Migration with reduced functionality is an approach where you don’t introduce downtime to a system, but some functionality will go offline. A common case is to turn a system to ‘read only’ mode during a data migration; all read operations still function, but new data can not be written. That data will either be queued for later writing, or it might be discarded until the migration is complete.

Migration with planned downtime is an approach where you take the current system fully offline, perform the migration, then bring the migrated system online. You are able to accurately estimate the downtime needed and can communicate this downtime, ahead of time. You typically choose outside peak hours to perform the migration, usually in the middle of the night for most customers, or at the weekend.

Migration with downtime has the benefit that you don’t need to worry about edge cases of consumers accessing a system that is not fully migrated.

The downside of this approach – of taking the system offline – is that it adds pressure; if something goes wrong with the migration, there’s not much time to fix it without exceeding the communicated downtime window.

Migrations utilizing regular downtime periods is an approach common at more traditional businesses which have been doing migrations for years, or decades. Several banks fall into this category, which commonly allow for downtime to happen over the weekend or during bank holidays.

Having regular downtime periods that can be used for migrations is convenient for engineering teams. They can use these often long timeframes and not have to worry about a migration going wrong as they have ample time to revert it, and to get it right in the next period.

I personally find regular downtime periods tempt engineering teams to take the easy route of not preparing well for migrations, and disincentivize zero-downtime approaches. On top of this, regular downtime periods incentivize working outside business hours like at weekends or late at night.

Migration strategies

How will you perform the migration? Here are the most common migration strategies:

Switch over. With a flip of a switch, or more often a configuration chance, you route all traffic to the new system. This is usually done after extensive shadowing.

There are migrations where a switch over is the only sensible strategy. Code migrations are one of them, and data migrations might be, too. Migrations that utilize downtime are almost always ones that use a switch over method once the migration is complete.

Staged rollout. This means rolling out the migration gradually to parts of the system, or to a certain group of consumers. As the rollout proceeds, the team monitors the system to make sure it works as expected, and pauses or reverses the rollout when they see issues.

Staged rollouts are popular when releasing new features, gradually rolling them out to all users. This means that many teams already have access to the tools – like feature flags – to use for staged rollouts.

Several types of migrations can easily be done as staged rollouts. However, more complex ones like data migrations or infrastructure migrations often require extra complexity to be added, in order to use a staged rollout approach. This is because in those migrations, both data migration and code changes often need to be tied together. A staged rollout with a data migration might mean writing more code to keep the migrated data and the code executed in sync; this new code is yet another source of bugs.
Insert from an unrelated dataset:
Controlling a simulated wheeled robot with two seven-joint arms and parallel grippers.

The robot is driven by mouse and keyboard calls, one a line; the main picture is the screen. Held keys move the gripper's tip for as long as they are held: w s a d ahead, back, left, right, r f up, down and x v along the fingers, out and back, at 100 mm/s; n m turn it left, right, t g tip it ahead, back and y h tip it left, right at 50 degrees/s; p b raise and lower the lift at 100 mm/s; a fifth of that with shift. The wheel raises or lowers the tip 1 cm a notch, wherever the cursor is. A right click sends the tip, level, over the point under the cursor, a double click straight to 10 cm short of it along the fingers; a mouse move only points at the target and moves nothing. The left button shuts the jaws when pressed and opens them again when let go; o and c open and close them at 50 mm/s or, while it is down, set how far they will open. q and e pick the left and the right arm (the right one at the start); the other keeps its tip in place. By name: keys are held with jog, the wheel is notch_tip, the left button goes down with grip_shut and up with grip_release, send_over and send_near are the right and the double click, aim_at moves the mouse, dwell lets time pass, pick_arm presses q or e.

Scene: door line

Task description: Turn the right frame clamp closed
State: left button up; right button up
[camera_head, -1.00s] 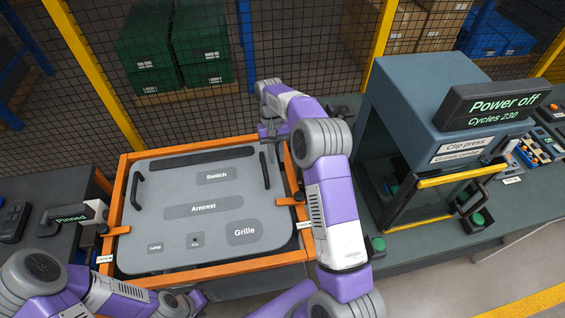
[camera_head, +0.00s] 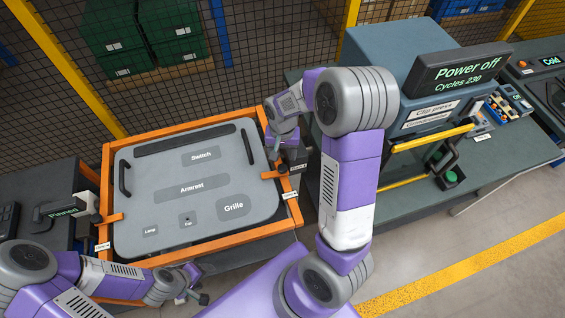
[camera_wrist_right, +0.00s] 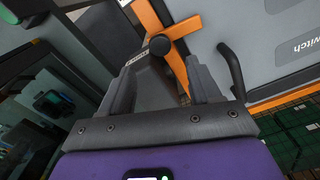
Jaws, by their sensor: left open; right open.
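The right frame clamp is an orange bar (camera_head: 270,175) with a black knob (camera_head: 283,170) on the right side of the orange frame (camera_head: 291,208). Its bar points inward to the grey panel's (camera_head: 215,165) right edge. In the right wrist view the clamp bar (camera_wrist_right: 184,29) and knob (camera_wrist_right: 160,45) show beyond the fingertips. My right gripper (camera_wrist_right: 163,78) is open, with the knob ahead between its fingers and nothing held. In the head view my right gripper (camera_head: 290,157) is beside the clamp, partly hidden by its arm. My left gripper (camera_head: 193,291) is open near the frame's front edge.
The left clamp (camera_head: 109,218) sits on the opposite side near a "Pinned" sign (camera_head: 62,210). A black handle (camera_wrist_right: 230,70) stands beside the right fingers. The clip press (camera_head: 400,60), reading "Power off", is right of my right arm. A mesh fence (camera_head: 270,50) stands behind.

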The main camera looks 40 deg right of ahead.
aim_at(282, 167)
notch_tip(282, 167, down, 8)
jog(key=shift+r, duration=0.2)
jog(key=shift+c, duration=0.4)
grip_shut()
Writeback to the old system is a common approach with both service replacement migrations and some data migrations. In cases where the existing service has many internal consumers, the migration to the new system does not move these consumers over to the new system.

Instead, the new system writes data back to the old system, allowing for consumers to operate without changes. Now, the migration is complete in the sense that the new system operates as primary. However, there will be a long-tail migration effort to move all consumers of the old system to use the new system.

Migration toolset

Let’s get to the migration! Here are approaches to consider using.

Go through your migration plan with the team, once more. This should be a document outlining:

  • Each migration step.
  • How each step will be validated to confirm it’s successful, so the next step can begin.
  • Who does what during the migration.
  • Contacts on teams who could be impacted.
  • Edge cases that might occur and how those will be handled.
  • A rollback plan on how to revert the migration if any of the steps go wrong.

Validate that your migration monitoring is in-place and working. The location of graphs, alerts and tools are already part of your migration plan: double check they are up. Test that they work.

Announce the timing of the migration ahead of time. How much time is enough time for this depends on the scale and impact of the migration. This could be days’ worth of heads up, or weeks’. For small migrations, announcing a few minutes beforehand to relevant teams and oncalls that the migration is starting, might also be sufficient.

I strongly suggest not to start a migration without announcing it to teams and stakeholders which could be impacted. Don’t forget to not only notify engineering teams, but non-engineering groups like customer support, operations and other people who can help in letting you know if they see unexpected issues during the migration.

Start! Once the announcement is out, start executing the migration.

If there’s an issue: don’t panic. There’s always a chance that something goes wrong during the migration. If this happens, keep your cool and respond the same way as you would during any outage.

Focus on mitigating the issue, instead of fixing the root cause. Use the rollback plan in your mitigation plan. Once you’ve rolled back, regroup to identify the issue and prepare for a new migration.

If you don’t have a rollback plan, or the rollback is not working, consider asking for a second opinion before proceeding with anything bold. You’re in the heat of the moment, under pressure and it’s much easier to miss things in this state. There are few situations where a second pair of eyes isn’t helpful.

Newsletter

Subscribe to my weekly newsletter for advice, observations and inspiration across the software engineering industry. Especially relevant for those in big tech and at high-growth startups.

4. After the migration

You’ve completed the migration. Congratulations! What now?

Announce the migration is complete. Notify not just the impacted stakeholders, but a broader group of potentially interested teams that the migration is complete.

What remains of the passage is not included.